Dentro questo contesto discorsivo è naturale considerare l’1-0 un’espressione della visione del calcio di Allegri e non un risultato semanticamente neutro. Ed è naturale che il concetto di Corto Muso sia stato utilizzato come termine-ombrello per descrivere questa filosofia, sintetizzando amore per i cavalli e per le vittorie di misura.

La metafora del Corto Muso è stata utilizzata da Allegri per spiegare la corsa in classifica di due squadre di testa, in quel caso Napoli e Juventus. Il tecnico si riferiva al fatto che non fa differenza vincere i campionati con 1 punto di vantaggio o con 20: «Musetto davanti, fotografia». Col tempo il concetto di Corto Muso ha assunto dei significati più estesi, riferendosi alle singole partite, alle vittorie per 1-0. Ma non solo: in tutta la wave ironica digitale il Corto Muso è una visione delle cose per cui si può ottenere il massimo risultato col minimo sforzo. Dopo anni in cui ha flirtato più o meno ironicamente con questa idea («Io mi ci diverto» ha ammesso), Allegri ha preso le distanze da quest’uso nella conferenza prima della partita con lo Spezia. Ha detto che sul Corto Muso «avete rigirato la frittata». È ovvio ribadire che l’uso originario del concetto di Corto Muso da parte di Allegri fosse un altro, ma se quella parola poi ha preso un senso più ampio non è per la malafede delle persone, ma perché Allegri in questi anni ha fatto di tutto per proiettare sulle partite significati vasti, speculativi, creando un dibattito sempre fortemente polarizzato. Di questa trama di polemiche il Corto Muso ha rappresentato il cuore dialettico.

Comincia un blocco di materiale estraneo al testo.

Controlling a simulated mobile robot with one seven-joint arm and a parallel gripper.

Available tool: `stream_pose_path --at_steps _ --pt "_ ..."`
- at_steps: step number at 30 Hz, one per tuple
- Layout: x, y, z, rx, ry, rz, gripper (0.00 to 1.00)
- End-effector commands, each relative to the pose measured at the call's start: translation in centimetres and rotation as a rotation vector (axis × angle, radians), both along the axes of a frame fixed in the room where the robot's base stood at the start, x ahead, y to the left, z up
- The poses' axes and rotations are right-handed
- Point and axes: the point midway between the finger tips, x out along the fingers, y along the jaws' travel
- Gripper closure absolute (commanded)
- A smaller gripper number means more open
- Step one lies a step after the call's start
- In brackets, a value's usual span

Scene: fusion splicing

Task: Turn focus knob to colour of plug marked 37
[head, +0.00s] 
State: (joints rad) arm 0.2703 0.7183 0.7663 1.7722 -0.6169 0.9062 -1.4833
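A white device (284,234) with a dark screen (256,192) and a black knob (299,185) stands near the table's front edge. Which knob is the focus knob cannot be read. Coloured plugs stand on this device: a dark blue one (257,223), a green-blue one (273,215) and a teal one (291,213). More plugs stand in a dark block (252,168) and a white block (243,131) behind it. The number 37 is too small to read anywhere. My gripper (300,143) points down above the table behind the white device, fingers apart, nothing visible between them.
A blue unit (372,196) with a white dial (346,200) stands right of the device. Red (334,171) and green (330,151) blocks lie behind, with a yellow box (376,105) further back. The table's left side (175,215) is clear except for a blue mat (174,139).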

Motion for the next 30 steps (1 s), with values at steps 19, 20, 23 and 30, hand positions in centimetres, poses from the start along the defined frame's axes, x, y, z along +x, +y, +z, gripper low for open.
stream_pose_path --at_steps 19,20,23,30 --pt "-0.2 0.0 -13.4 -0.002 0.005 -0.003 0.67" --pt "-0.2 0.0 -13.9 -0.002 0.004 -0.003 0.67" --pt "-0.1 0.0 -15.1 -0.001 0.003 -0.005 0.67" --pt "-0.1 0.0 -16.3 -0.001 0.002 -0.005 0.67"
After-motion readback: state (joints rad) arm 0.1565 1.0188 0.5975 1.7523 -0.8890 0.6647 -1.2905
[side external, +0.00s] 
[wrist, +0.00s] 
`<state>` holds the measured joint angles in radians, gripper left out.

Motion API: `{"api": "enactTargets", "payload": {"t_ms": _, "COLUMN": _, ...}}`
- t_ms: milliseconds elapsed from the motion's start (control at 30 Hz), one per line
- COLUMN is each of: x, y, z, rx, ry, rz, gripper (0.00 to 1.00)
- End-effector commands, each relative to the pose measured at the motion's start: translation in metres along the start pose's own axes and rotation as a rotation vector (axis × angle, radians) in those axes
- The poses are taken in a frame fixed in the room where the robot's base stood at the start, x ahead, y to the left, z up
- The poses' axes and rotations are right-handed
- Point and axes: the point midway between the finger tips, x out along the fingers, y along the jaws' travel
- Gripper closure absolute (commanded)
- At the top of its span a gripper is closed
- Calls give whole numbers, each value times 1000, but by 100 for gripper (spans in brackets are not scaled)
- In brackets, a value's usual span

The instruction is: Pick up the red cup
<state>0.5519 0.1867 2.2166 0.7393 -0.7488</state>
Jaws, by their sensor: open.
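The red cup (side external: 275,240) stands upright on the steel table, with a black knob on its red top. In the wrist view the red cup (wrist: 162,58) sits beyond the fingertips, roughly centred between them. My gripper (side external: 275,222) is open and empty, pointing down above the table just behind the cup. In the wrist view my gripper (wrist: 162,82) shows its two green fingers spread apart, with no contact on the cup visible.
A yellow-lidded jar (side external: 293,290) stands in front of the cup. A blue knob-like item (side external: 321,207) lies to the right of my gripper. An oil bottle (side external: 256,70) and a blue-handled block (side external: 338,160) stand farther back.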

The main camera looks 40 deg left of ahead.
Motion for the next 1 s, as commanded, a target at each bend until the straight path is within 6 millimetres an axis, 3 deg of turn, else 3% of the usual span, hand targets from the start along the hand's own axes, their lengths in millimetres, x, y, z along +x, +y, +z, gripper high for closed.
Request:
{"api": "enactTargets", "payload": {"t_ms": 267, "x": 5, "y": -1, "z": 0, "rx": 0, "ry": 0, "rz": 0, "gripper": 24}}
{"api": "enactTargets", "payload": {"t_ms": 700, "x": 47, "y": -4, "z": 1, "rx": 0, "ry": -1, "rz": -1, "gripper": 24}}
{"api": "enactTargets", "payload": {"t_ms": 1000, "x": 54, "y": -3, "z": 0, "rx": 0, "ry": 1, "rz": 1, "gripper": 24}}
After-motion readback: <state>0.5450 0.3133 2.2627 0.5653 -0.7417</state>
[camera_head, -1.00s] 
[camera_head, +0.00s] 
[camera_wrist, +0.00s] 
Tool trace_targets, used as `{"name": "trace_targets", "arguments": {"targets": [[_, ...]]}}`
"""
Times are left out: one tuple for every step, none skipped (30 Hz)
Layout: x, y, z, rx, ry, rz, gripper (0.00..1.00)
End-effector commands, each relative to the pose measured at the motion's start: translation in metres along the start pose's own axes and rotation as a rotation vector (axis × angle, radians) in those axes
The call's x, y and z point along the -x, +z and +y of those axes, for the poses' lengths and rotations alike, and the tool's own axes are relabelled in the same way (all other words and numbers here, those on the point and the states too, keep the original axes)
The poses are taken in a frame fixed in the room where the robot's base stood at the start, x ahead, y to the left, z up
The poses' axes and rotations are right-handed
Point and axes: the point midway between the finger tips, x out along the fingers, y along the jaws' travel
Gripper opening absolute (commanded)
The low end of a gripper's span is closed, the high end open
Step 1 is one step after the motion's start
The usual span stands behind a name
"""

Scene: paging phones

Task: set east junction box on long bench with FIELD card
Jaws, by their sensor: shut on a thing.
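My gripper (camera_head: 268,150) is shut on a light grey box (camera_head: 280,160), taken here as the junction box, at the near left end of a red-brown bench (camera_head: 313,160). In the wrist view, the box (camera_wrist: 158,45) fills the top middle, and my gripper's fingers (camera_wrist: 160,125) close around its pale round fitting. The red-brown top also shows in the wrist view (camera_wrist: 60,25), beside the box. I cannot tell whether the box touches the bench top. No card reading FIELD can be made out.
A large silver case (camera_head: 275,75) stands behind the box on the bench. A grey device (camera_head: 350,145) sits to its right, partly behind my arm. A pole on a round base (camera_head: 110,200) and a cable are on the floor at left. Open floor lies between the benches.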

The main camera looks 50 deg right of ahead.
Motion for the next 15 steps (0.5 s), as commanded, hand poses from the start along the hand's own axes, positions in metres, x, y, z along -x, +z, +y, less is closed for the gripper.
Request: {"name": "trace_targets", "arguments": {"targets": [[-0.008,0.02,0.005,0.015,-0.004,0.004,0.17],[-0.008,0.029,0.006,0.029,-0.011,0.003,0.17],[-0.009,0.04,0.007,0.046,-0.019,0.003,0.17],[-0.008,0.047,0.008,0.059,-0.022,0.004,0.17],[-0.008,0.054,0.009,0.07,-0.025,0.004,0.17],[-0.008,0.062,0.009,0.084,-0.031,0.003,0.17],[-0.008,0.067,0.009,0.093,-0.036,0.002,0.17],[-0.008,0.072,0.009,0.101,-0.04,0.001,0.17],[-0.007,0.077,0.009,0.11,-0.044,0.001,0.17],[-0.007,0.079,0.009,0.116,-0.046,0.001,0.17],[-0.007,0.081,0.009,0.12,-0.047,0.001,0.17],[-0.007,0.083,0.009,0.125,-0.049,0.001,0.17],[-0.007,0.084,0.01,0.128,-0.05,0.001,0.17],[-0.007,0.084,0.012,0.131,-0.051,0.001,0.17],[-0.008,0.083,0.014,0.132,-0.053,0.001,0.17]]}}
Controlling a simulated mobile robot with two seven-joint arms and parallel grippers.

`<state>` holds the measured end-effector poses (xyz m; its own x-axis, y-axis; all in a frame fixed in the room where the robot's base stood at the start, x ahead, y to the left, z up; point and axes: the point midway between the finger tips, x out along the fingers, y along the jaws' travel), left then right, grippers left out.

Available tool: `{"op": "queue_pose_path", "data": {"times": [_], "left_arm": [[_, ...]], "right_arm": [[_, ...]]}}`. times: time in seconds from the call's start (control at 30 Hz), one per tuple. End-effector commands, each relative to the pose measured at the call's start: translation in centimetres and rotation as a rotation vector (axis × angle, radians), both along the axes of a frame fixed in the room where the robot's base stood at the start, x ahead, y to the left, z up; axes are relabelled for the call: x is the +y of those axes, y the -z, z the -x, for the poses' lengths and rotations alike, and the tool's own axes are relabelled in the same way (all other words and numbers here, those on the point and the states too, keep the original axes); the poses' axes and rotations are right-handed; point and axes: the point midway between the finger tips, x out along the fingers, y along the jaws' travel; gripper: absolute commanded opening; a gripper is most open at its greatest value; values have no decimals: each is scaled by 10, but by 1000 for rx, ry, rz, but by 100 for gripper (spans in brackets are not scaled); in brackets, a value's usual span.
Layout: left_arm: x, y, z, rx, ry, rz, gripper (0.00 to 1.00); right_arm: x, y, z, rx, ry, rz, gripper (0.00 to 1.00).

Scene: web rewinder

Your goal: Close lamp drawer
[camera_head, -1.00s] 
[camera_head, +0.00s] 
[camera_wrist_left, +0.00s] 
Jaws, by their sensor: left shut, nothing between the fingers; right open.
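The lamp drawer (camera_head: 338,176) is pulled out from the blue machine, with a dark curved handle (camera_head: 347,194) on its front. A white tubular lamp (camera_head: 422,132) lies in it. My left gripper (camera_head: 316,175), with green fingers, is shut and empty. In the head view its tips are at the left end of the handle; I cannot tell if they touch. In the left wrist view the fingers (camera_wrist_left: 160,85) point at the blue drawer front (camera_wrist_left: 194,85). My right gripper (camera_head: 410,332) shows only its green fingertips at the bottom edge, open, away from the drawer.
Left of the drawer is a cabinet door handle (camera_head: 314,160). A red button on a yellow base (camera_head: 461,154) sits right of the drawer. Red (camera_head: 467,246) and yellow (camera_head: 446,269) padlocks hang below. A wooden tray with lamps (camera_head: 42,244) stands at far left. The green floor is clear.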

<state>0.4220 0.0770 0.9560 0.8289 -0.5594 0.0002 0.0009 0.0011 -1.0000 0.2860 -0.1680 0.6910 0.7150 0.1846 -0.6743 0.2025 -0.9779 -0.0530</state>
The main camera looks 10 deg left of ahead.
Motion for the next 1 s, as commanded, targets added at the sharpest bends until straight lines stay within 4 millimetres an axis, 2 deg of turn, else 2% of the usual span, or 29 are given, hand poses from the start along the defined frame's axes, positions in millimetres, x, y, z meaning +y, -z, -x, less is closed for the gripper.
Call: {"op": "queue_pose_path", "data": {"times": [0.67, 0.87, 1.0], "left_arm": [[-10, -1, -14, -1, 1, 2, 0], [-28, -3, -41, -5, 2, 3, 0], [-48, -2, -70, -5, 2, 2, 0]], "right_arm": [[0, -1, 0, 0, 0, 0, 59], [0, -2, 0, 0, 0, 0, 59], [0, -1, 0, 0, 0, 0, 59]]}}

Intendiamoci: Allegri non è sempre stato così. Quando la Juventus vinceva, Allegri era in perfetto controllo comunicativo del suo personaggio e delle sue idee, che coincidevano in modo mirabile col gioco della squadra.

La battaglia di Allegri contro l’idea di “Bel gioco” va anche più indietro di Sarri, arriva almeno al 2017. In quel periodo Fabio Barcellona aveva scritto un articolo in cui si chiedeva se era vero che la Juventus giocasse male come si diceva. Era il pensiero comune, e ad Allegri dava fastidio anche all’epoca. Solo che in quel periodo, quello in cui il tecnico vinceva uno Scudetto dietro l’altro e arrivava in finale di Champions League, era difficile da sostenere. O quanto meno era un discorso di pura estetica. Se il parametro per “giocare bene” è l’efficienza, diceva Barcellona, la Juventus gioca benissimo. In quel momento la Juventus rispecchiava davvero il sistema di pensiero di Allegri: una squadra arcigna ma in cui i grandi giocatori riuscivano ad associarsi tra loro usando la tecnica. Una squadra flessibile, matura, capace di adottare tanti registri all’interno di una partita con la stessa disinvoltura. Una squadra pragmatica nel senso più profondo del termine.

Dal suo ritorno però la Juventus di Allegri non è più quella squadra lì, e il sistema di pensiero che continua a esprimere il tecnico ai microfoni allora suona vago, astratto. È diventato un'estetica. A dire il vero già dal suo ultimo periodo Allegri la Juventus sembrava aver superato il confine tra una squadra pratica e una povera, e il tecnico cominciava ad avvitarsi cupamente sulle proprie posizione di retroguardia. Dopo la sconfitta a Ferrara aveva usato la metafora del Corto Muso, avviando il periodo in cui l’Allegri personaggio ha mangiato l’Allegri allenatore, in cui le parole e i fatti hanno cominciato a non combaciare più.

Allegri ha chiamato il suo cavallo Corto Muso e il concetto di Corto Muso è infine entrato tra i neologismi del 2021 nell’Enciclopedia Treccani nel suo senso esteso: «Vittoria ottenuta col minimo distacco necessario». Insomma, pare che Allegri sia diventato ciò che più temeva, e cioè un filosofo, un ideologo, un teorico del calcio.